Rietveld refinement of Re0.98Os0.02B2 and Re0.9Ru0.02B2 (hereon noted as “ReOsB2” and “ReRuB2,” respectively) was performed through comparison with the ReB2 structure using GSAS-II software. Table I compares the refined unit cell parameters of ReOsB2 and ReRuB2 with those of pure ReB2 synthesized under the same conditions. While Os substitution shrinks the unit cell along the c-axis, it expands ReOsB2 along the a-axis, resulting in the lowest c/a axial ratio between the three compositions and less volume compression than that observed with Ru substitution in the ReB2 unit cell. In the ReRuB2 system, both the a and c lattice parameters decrease in comparison to unsubstituted ReB2, indicating an overall unit cell compression and decrease in volume as a result of Ru substitution.
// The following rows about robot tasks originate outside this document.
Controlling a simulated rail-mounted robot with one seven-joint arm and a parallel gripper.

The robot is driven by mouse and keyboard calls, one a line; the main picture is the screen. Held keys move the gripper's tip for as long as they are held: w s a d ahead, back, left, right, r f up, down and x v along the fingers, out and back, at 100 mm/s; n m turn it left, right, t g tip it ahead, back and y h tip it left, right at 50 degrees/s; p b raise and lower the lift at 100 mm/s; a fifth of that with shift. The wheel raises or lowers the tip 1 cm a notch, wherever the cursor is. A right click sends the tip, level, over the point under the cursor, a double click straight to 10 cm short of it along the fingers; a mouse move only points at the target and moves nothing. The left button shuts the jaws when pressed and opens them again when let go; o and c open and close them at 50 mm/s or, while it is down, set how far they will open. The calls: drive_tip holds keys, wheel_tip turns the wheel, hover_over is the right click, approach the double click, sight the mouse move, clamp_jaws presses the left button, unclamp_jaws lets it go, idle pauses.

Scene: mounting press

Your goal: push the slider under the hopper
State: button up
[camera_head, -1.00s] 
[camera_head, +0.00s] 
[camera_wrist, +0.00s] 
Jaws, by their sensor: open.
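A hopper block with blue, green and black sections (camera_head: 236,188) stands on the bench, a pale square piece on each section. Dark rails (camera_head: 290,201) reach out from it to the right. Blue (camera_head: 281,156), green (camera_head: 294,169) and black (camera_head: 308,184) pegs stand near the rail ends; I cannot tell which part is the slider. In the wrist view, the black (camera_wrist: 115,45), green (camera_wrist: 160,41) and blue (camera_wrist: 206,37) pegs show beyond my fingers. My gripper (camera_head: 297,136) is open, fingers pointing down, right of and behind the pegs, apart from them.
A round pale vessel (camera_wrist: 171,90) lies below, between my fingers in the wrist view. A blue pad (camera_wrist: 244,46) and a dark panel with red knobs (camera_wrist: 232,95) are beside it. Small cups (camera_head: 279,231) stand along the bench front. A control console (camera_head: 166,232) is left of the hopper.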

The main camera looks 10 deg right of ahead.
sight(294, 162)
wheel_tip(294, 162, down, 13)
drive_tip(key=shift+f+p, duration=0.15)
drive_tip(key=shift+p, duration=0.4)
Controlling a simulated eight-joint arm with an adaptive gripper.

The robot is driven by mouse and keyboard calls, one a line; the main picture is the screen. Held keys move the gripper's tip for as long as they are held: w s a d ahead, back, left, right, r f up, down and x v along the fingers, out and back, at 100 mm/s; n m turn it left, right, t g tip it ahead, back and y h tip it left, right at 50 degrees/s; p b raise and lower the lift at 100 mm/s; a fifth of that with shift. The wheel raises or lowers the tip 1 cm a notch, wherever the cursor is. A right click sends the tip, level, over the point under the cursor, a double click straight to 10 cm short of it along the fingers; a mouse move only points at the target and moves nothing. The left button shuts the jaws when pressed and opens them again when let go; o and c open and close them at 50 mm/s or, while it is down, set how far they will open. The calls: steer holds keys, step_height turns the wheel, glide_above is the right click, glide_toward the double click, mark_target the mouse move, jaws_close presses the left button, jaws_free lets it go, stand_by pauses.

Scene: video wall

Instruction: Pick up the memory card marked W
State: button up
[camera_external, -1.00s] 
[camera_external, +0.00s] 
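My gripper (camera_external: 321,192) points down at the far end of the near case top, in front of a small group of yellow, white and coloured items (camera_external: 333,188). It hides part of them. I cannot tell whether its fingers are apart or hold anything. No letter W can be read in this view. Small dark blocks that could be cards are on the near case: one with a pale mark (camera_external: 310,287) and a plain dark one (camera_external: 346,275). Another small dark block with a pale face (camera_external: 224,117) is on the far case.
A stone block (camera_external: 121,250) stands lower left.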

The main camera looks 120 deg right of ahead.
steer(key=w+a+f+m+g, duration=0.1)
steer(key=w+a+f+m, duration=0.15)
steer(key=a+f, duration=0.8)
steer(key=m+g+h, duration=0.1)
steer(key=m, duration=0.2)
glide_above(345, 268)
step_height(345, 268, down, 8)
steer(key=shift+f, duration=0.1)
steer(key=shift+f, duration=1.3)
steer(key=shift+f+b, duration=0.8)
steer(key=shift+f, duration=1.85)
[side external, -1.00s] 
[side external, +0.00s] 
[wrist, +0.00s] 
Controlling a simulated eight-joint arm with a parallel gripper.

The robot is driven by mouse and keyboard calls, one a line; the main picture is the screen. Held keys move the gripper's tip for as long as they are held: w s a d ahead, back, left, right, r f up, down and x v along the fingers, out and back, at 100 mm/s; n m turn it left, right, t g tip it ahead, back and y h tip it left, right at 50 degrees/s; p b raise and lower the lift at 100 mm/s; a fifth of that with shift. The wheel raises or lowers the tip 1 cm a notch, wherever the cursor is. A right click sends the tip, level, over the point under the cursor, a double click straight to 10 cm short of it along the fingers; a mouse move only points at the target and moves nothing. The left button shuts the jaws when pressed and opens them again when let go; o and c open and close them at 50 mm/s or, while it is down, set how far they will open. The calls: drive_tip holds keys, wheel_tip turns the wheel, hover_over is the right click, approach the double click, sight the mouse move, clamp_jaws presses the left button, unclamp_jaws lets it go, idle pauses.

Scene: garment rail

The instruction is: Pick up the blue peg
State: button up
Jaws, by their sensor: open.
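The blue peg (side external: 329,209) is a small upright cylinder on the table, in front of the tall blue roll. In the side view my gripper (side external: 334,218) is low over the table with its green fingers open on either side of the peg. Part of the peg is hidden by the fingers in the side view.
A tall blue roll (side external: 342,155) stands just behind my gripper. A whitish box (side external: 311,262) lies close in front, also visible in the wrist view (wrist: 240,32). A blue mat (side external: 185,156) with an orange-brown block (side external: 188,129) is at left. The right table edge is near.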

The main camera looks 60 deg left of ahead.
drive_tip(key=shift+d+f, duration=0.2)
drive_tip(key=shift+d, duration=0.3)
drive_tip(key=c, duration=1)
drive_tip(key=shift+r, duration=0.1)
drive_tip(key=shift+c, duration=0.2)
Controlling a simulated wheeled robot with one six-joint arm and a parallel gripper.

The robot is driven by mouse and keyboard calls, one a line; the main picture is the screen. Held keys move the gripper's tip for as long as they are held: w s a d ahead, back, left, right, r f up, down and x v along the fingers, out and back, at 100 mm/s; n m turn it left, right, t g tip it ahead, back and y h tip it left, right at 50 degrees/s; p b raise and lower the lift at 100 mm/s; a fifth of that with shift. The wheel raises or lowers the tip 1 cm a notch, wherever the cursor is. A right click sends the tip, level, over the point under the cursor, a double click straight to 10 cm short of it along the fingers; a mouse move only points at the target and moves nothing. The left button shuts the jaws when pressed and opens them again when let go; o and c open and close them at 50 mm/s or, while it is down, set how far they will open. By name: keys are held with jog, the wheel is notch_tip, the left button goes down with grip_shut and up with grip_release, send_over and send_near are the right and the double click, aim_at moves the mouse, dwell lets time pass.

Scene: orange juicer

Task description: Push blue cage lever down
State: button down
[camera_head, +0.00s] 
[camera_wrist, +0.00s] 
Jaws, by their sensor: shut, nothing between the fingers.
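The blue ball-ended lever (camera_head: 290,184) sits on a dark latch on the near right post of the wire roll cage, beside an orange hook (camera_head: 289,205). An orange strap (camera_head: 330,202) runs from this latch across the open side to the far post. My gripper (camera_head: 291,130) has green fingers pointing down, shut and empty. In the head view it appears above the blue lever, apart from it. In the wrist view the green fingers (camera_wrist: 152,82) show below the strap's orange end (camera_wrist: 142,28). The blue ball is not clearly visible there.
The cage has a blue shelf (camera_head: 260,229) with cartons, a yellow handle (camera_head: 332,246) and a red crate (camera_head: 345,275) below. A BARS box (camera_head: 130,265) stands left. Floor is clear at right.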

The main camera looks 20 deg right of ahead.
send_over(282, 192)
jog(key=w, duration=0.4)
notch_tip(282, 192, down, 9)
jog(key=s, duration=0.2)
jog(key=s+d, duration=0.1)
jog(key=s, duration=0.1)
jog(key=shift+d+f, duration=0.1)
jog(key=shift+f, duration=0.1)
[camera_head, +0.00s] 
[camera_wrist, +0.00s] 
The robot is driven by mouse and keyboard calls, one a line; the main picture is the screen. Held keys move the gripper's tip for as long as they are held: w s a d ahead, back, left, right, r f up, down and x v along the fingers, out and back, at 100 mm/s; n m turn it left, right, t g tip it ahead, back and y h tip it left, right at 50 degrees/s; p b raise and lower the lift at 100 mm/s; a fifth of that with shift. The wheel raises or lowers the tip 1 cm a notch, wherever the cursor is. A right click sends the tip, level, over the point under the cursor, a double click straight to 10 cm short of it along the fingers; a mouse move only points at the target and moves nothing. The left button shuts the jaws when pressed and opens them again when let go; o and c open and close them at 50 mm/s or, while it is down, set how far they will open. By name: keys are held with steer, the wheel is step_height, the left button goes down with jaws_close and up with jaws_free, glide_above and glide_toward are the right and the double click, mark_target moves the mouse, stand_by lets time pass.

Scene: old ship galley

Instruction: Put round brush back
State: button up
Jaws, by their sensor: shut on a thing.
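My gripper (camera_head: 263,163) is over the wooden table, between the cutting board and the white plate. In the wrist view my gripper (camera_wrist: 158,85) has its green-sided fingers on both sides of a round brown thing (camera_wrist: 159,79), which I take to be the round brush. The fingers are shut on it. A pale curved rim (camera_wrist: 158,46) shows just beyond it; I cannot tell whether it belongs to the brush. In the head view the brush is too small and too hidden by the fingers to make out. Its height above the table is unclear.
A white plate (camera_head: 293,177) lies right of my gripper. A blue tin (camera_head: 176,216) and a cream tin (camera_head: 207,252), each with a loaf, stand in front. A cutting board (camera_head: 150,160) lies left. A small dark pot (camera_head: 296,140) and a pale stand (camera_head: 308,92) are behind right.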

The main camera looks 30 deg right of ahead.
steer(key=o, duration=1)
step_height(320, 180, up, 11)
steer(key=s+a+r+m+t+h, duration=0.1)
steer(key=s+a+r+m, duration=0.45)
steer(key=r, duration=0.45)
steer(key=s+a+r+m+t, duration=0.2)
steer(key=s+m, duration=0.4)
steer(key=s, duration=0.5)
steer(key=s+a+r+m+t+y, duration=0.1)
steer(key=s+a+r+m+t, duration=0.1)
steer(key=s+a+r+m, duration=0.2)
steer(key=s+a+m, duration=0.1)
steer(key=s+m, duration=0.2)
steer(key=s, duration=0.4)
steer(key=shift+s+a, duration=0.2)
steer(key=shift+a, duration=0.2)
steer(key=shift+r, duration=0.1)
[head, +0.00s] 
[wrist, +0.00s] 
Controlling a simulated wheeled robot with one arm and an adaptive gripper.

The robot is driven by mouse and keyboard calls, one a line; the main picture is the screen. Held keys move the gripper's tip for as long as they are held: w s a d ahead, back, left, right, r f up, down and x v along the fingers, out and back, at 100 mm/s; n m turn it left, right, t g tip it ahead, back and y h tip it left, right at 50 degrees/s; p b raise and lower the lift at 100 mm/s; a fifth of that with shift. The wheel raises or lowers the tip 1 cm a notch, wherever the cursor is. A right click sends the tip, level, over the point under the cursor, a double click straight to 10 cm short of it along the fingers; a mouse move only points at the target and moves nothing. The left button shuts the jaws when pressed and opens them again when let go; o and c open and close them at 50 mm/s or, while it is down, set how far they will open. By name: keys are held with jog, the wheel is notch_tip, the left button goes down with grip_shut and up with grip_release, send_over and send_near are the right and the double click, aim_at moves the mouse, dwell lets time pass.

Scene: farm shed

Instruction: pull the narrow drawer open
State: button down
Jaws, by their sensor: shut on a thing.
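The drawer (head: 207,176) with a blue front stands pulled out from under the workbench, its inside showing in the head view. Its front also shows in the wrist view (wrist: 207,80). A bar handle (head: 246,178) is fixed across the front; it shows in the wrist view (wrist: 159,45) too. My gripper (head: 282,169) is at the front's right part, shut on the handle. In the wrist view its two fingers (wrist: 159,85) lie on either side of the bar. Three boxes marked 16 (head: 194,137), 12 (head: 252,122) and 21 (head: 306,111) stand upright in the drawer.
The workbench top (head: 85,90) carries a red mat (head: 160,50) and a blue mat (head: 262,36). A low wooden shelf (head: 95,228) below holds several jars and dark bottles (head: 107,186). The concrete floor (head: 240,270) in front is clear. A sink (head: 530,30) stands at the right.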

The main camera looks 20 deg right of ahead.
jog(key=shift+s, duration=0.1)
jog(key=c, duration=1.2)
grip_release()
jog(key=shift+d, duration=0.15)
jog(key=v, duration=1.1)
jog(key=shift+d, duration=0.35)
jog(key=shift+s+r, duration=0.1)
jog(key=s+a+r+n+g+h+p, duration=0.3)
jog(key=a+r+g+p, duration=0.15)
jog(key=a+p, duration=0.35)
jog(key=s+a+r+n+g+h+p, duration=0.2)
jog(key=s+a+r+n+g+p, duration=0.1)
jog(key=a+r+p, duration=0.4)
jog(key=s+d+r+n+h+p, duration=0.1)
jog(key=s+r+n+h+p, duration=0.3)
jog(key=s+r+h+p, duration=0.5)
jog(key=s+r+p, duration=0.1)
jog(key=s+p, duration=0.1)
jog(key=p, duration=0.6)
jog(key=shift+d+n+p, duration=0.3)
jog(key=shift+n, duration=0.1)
These materials are known to slip along the layering direction,40 and so the decreased c-axis spacing in the ReOsB2 is noteworthy.
|Composition .||a (Å) .||c (Å) .||c/a .||Volume (Å3) .|
|Composition .||a (Å) .||c (Å) .||c/a .||Volume (Å3) .|
Standard deviations are indicated in parentheses.
Cell parameters were calculated on GSAS-II software through comparison with ReB2 ICSD-243627 (a = 2.90047 Å; c = 7.47734 Å).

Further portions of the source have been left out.